Quant aux communautés du refus, elles se distinguent elles aussi par leur volonté d’indépendance et d’autonomie, mais elles n’engagent pas de rupture totale ni frontale, contrairement aux communautés de résistance. Ainsi, il y a ainsi la plupart du temps une volonté d’utiliser les prestations de l’État disponible, une constitution en association, voire parfois une recherche d’approbation de certaines institutions politiques et élus locaux, mais aussi un jeu de pratiques à la frontière de la légalité – avec par exemple l’utilisation d’habitats légers, ou l’engagement de certains membres dans la désobéissance civile. Ce n’est pas une conflictualité matérielle qui s’engage ici, mais plutôt une recherche de pratique contestataire par l’autonomie et le jeu juridique, tout en usant souvent des aides à disposition.

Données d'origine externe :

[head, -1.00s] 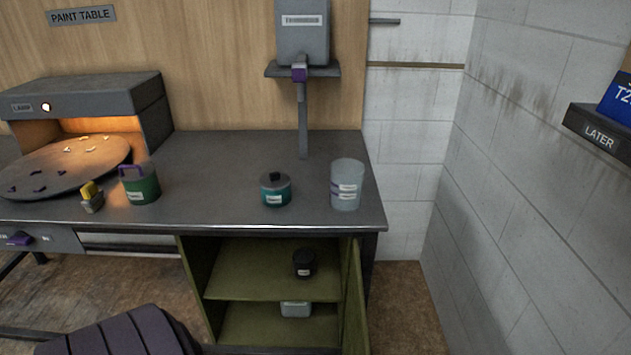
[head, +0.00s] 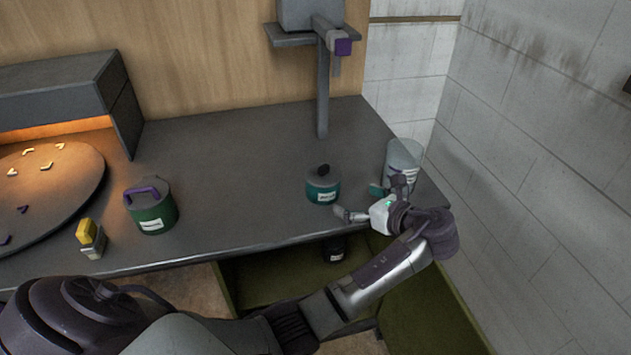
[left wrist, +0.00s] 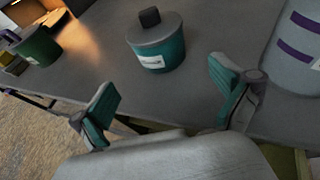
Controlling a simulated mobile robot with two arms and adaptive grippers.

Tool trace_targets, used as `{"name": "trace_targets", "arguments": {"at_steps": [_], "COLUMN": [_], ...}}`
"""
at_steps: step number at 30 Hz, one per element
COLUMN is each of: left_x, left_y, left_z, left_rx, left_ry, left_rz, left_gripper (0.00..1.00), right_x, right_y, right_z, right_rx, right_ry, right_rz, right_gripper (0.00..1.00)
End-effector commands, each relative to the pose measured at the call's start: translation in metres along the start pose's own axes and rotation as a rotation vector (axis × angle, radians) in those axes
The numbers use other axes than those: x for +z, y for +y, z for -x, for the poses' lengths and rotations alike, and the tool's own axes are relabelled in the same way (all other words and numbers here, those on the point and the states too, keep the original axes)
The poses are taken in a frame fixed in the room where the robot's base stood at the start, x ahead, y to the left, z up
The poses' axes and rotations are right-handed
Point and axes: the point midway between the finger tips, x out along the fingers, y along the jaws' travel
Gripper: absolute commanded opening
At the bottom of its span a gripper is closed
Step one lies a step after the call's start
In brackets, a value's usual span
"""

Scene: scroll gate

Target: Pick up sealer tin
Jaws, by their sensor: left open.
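A teal tin (head: 323,190) with a grey lid and black knob stands upright on the grey table; its label is too small to read. It also shows in the left wrist view (left wrist: 158,50), beyond and between my fingers. My left gripper (head: 359,202) is open and empty at the table's front edge, just right of and nearer than the tin, not touching it. A dark tin (head: 334,250) is partly hidden in the cupboard below. Which of these is the sealer tin I cannot read. My right gripper is not in view.
A pale tub (head: 405,160) stands right behind my left gripper, partly hidden by it. A green can (head: 151,212) with a purple handle and a small yellow-topped item (head: 90,240) stand left. A dispenser post (head: 322,90) rises behind. The table between the can and teal tin is clear.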

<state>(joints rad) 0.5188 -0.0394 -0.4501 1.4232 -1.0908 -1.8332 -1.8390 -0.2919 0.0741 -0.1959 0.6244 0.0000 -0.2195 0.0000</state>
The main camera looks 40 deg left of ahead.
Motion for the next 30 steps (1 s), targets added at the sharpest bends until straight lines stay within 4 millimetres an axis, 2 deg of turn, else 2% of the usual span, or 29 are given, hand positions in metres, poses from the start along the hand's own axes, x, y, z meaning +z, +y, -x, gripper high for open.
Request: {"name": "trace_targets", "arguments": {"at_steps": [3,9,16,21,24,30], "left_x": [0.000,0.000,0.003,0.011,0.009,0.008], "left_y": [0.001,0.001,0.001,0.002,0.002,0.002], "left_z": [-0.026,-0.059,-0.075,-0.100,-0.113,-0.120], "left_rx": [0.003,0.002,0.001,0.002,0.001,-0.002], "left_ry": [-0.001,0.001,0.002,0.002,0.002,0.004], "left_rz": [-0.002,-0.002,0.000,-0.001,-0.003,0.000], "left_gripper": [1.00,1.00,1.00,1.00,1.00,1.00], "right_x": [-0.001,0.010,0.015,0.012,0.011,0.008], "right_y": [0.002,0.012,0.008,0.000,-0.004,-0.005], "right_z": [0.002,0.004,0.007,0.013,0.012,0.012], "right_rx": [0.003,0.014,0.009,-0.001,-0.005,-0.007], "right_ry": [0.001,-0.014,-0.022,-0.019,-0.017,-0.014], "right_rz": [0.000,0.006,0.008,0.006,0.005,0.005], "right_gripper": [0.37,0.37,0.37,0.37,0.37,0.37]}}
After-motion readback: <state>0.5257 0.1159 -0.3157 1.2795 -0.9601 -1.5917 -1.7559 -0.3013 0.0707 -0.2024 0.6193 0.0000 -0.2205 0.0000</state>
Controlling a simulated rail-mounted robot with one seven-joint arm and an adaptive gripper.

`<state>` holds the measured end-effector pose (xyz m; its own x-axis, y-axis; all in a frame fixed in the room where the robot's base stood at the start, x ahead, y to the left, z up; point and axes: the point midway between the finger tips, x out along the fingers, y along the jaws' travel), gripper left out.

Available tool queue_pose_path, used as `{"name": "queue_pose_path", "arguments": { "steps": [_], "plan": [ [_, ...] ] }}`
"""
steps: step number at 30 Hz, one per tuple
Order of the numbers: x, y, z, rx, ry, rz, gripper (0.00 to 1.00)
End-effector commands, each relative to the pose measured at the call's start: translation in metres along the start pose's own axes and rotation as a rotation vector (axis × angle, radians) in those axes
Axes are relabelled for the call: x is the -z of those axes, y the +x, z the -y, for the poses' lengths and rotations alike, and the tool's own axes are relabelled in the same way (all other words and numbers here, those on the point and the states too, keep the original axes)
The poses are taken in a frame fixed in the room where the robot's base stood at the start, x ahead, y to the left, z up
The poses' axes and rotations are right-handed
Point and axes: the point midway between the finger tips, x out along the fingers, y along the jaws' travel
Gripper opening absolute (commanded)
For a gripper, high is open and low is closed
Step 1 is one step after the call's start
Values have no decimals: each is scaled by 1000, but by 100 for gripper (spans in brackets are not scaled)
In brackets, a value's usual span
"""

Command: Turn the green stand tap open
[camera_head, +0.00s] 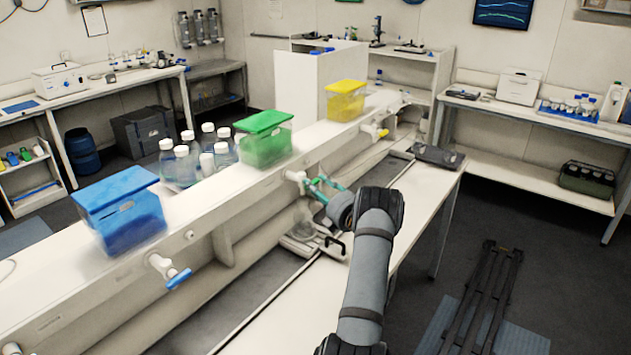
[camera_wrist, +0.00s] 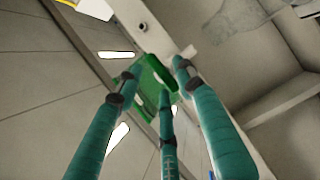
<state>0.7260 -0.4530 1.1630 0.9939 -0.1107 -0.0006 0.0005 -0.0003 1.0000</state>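The green stand tap (camera_head: 296,176) shows in the head view as a white body on the front of the long white bench, below the green-lidded container (camera_head: 264,135). Its lever is hard to separate from my teal fingers. My gripper (camera_head: 318,187) is just right of the tap, its fingertips close to it; I cannot tell if they touch. In the wrist view the teal fingers of my gripper (camera_wrist: 156,76) are spread apart, with nothing clearly held. A green shape (camera_wrist: 150,90) shows behind them, partly hidden.
A blue tap (camera_head: 175,275) and a yellow tap (camera_head: 377,131) are on the same bench front. Blue (camera_head: 122,212) and yellow (camera_head: 345,100) containers stand on top, with several bottles (camera_head: 190,160) behind. A clear vessel (camera_head: 303,232) stands below the green tap.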

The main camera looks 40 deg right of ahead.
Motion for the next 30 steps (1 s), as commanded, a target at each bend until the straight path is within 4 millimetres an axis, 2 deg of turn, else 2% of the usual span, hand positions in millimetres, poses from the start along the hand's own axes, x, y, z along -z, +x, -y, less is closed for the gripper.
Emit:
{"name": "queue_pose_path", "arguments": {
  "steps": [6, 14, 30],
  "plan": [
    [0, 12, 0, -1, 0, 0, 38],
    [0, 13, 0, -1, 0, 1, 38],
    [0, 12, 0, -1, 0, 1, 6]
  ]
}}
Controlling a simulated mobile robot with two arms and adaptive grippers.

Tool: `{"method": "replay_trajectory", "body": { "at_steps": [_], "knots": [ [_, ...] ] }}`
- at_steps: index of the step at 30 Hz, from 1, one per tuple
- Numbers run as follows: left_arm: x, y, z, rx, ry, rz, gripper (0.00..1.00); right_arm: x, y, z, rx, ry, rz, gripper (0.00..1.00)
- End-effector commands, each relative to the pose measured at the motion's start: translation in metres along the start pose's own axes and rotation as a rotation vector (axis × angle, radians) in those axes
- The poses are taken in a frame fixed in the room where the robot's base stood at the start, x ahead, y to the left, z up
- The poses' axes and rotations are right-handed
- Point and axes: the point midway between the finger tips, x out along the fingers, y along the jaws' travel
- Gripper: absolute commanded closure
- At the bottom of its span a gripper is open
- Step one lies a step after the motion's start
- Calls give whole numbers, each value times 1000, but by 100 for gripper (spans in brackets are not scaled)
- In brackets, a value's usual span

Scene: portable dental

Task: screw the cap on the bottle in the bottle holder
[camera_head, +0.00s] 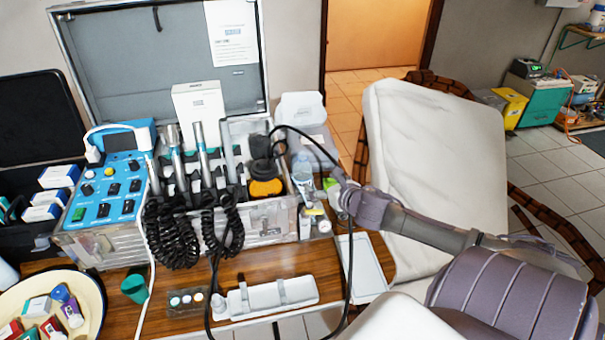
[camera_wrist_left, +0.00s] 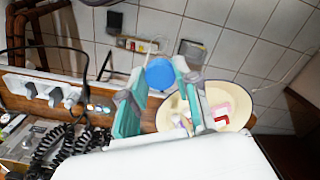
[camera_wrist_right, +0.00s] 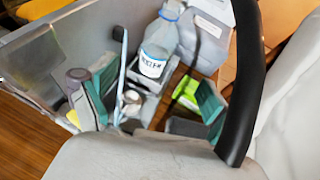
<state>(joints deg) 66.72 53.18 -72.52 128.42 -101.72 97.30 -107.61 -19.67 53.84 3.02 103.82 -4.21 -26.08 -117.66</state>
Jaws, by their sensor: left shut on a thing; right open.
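A clear bottle with a white lettered label (camera_wrist_right: 153,62) stands in a grey holder in the right wrist view. It also shows in the head view (camera_head: 303,172), beside the equipment case. My right gripper (camera_wrist_right: 152,100) is open, its teal fingers wide apart just in front of the bottle and not touching it. My left gripper (camera_wrist_left: 159,95) is shut on a round blue cap (camera_wrist_left: 160,73), held between its two teal fingers. The bottle's neck is too small to tell in detail.
An equipment case (camera_head: 275,222) with coiled black hoses stands on the wooden table. A cream bowl (camera_head: 95,322) of small packets is at the lower left. A green cup (camera_head: 134,288) and a white tray (camera_head: 268,296) are in front. The white chair (camera_head: 435,140) is right.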

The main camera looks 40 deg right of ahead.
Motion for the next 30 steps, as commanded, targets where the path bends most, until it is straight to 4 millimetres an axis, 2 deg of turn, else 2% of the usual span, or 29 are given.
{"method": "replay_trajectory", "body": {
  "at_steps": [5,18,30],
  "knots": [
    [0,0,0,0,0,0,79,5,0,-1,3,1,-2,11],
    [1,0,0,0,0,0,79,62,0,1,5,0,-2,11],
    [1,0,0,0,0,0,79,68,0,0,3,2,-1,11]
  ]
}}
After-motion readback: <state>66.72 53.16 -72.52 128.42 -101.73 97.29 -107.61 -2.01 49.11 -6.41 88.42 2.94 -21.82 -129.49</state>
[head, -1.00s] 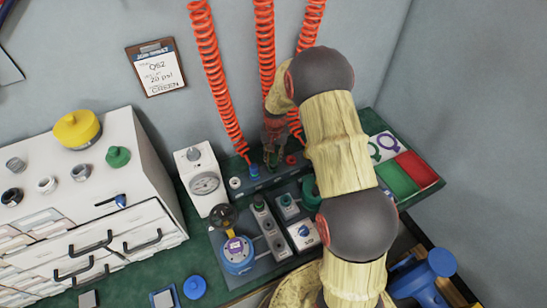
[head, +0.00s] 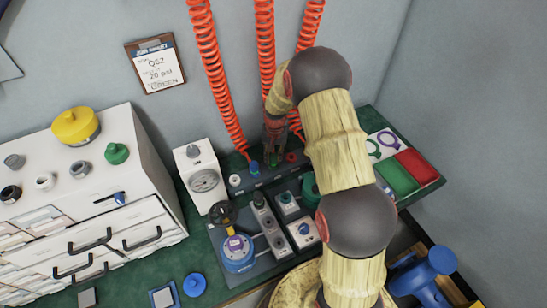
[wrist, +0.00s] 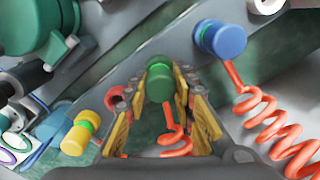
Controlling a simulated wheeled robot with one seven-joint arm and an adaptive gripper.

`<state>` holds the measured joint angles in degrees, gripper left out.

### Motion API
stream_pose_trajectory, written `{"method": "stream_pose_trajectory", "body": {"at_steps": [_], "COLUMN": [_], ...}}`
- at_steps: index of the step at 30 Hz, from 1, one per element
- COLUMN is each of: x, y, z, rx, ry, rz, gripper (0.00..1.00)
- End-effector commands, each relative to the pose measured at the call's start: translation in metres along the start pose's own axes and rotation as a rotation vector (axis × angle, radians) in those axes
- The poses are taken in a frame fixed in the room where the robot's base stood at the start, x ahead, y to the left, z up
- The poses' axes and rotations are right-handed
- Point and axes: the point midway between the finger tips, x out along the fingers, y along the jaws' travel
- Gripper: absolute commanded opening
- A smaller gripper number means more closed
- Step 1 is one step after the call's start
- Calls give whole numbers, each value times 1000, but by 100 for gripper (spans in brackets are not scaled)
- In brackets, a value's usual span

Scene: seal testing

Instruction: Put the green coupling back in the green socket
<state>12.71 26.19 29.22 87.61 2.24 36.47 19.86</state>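The green coupling (wrist: 160,86) shows in the wrist view between my gripper's two yellow-padded fingers, with a red coiled hose below it. My gripper (wrist: 164,96) looks shut on its sides. In the head view my gripper (head: 274,143) points down at the back panel, with a bit of green (head: 273,160) at its tips. The green socket is hidden behind the coupling and fingers. I cannot tell whether the coupling is fully seated.
A blue coupling (wrist: 226,40) with its hose stands right beside the green one in the wrist view. A red ring (wrist: 117,98) and a yellow fitting (wrist: 82,131) are to the left. A gauge box (head: 203,182) and a drawer cabinet (head: 150,190) stand left of my arm.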

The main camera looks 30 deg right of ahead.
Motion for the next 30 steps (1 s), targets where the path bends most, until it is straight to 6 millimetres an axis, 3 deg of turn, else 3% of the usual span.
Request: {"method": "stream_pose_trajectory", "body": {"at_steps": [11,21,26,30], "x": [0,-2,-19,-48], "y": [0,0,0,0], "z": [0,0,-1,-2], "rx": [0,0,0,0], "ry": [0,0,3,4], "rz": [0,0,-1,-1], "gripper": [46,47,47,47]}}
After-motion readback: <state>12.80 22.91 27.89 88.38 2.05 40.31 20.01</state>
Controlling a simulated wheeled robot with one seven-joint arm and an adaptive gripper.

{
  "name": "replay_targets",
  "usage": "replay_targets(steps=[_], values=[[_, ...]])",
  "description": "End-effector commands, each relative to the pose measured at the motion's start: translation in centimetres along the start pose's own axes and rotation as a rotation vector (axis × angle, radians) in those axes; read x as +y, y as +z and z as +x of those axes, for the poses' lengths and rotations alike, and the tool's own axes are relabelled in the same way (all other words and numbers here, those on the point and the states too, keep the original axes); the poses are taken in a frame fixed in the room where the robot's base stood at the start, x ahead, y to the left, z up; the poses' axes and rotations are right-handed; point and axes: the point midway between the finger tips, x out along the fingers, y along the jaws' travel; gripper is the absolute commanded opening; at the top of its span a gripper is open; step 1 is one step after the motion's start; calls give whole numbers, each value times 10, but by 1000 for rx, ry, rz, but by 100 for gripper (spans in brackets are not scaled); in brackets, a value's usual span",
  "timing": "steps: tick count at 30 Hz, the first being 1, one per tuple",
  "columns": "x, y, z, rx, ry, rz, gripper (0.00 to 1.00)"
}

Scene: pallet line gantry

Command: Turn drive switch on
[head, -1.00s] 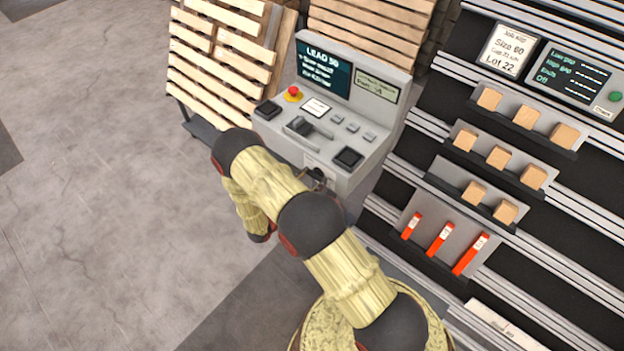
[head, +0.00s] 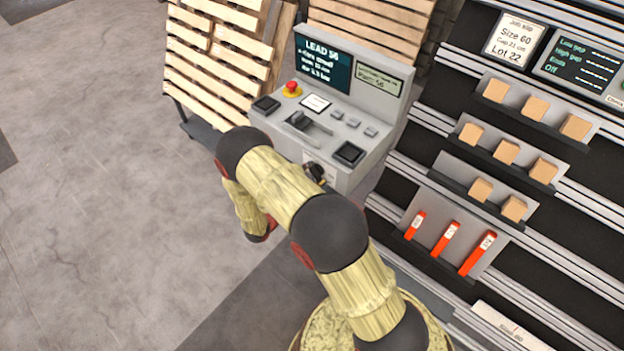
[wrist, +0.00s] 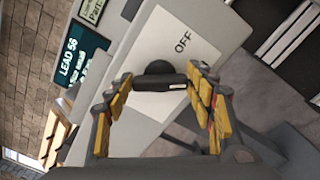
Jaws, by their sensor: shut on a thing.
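The drive switch (wrist: 160,80) is a black knob with a bar-shaped handle on a white plate (wrist: 200,52) marked OFF, in the wrist view. The handle lies crosswise between my fingers, below the OFF word. My gripper (wrist: 157,84) is shut on the handle, one yellow-padded finger at each end. Any other marking on the plate is hidden. In the head view the switch is on the front of the grey console (head: 375,140), mostly hidden by my arm.
The console carries a screen (head: 324,65) reading LEAD 56, a red mushroom button (head: 292,89) and a lever (head: 300,121). Wooden pallets (head: 215,60) stand behind it. A rack (head: 520,215) with wooden blocks and red pieces stands close on the right. Floor at left is clear.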

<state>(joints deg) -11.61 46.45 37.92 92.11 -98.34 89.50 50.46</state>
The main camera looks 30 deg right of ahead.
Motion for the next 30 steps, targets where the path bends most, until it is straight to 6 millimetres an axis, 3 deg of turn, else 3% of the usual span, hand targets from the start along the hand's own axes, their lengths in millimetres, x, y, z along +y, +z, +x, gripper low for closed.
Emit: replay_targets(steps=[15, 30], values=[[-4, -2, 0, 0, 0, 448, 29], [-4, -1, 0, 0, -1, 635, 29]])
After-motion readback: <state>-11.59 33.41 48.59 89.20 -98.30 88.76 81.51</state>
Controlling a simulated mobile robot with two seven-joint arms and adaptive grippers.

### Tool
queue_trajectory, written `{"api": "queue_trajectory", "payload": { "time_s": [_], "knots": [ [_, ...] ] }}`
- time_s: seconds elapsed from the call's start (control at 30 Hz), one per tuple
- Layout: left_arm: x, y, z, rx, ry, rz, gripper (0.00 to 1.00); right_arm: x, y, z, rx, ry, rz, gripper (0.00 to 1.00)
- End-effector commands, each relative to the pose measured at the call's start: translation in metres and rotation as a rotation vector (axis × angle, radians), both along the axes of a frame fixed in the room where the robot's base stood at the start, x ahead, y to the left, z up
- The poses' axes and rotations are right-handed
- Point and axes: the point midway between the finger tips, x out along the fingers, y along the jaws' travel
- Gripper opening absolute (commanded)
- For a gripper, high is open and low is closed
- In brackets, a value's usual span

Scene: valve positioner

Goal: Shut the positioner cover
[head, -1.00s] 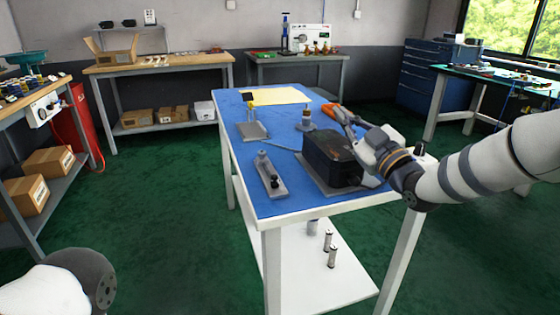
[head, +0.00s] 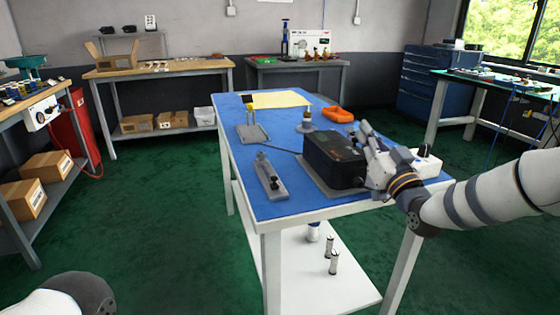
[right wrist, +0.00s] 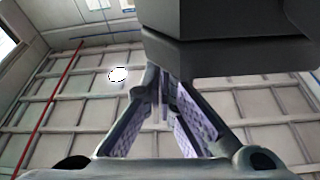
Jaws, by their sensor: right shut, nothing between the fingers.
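The positioner (head: 333,160) is a black box on a grey plate on the blue-topped table. Its top looks dark and roughly level in the head view; I cannot tell how far its cover stands from shut. My right gripper (head: 364,131) is at the box's right side, near its upper edge, shut and empty. In the right wrist view the fingers (right wrist: 170,82) come together just below a large dark body (right wrist: 230,45), probably the positioner; whether they touch it is unclear. Of my left arm only a link shows at bottom left; its gripper is out of view.
A metal bracket piece (head: 271,177) lies left of the positioner. Behind are a small stand on a plate (head: 252,133), a round fitting (head: 306,125), an orange tray (head: 338,114) and a yellow sheet (head: 278,99). A white box with a black knob (head: 424,162) is at the right edge.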

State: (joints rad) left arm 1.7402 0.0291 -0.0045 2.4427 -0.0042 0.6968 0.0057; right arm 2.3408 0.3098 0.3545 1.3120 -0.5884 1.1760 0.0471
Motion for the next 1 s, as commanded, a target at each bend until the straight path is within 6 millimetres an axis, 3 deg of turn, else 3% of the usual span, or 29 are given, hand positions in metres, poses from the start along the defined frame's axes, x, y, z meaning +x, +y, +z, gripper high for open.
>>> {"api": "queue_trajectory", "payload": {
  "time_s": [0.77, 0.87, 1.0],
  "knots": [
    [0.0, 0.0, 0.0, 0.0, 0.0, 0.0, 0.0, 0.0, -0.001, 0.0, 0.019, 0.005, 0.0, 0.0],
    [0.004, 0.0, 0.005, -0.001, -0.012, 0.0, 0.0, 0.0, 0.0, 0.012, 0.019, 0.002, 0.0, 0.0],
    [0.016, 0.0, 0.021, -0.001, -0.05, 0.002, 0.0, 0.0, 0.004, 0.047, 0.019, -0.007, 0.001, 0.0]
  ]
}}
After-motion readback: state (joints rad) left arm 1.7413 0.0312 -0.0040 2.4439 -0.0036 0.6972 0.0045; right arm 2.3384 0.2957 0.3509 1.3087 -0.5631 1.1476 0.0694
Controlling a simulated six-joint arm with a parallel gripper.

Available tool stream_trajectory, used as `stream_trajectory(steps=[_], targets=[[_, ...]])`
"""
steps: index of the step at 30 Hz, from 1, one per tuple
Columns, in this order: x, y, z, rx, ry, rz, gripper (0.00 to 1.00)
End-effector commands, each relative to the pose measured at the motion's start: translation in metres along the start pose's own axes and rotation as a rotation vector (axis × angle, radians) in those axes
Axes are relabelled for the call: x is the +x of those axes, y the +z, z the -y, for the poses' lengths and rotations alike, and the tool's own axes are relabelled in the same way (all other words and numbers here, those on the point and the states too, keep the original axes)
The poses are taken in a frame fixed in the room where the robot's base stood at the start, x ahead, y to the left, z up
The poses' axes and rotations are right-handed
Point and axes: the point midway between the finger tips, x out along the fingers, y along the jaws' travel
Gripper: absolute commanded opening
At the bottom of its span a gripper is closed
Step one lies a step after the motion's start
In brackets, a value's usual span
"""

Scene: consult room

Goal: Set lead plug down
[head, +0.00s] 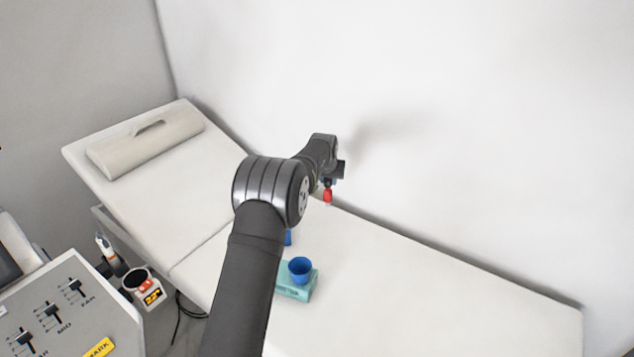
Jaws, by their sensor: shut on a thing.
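My gripper (329,182) is in the upper middle of the head view, above the far part of the white couch (430,290). It is shut on a small red piece with a pale lower end, which looks like the lead plug (327,196). The plug hangs below the jaws, roughly upright, and seems clear of the couch top. The fingers are small and dark, and their grip on the plug is partly hidden.
A blue cup (300,268) stands on a teal box (298,290) on the couch. Another blue thing (288,238) is partly hidden by my arm. A cushion (146,142) lies at the far left. A slider console (65,310) stands lower left. The couch's right side is clear.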

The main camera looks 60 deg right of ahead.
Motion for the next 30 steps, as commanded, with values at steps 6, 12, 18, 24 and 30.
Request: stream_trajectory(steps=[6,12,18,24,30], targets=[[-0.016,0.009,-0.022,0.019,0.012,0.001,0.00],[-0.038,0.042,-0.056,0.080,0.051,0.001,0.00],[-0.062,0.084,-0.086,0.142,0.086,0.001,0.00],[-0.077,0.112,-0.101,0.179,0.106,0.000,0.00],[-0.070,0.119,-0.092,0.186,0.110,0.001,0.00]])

Dans les deux cas présentés il y a un consensus général à ne plus jouer le jeu du système, les individus prenant part à ces communautés y ayant longtemps consentis, cela s’exprime désormais par une volonté d’échapper au contrôle des pouvoirs dominants et une intention d’engager la communauté comme une forme de protestation – sans nécessairement le formuler –, visant à troubler l’ordre sociopolitique prédominant.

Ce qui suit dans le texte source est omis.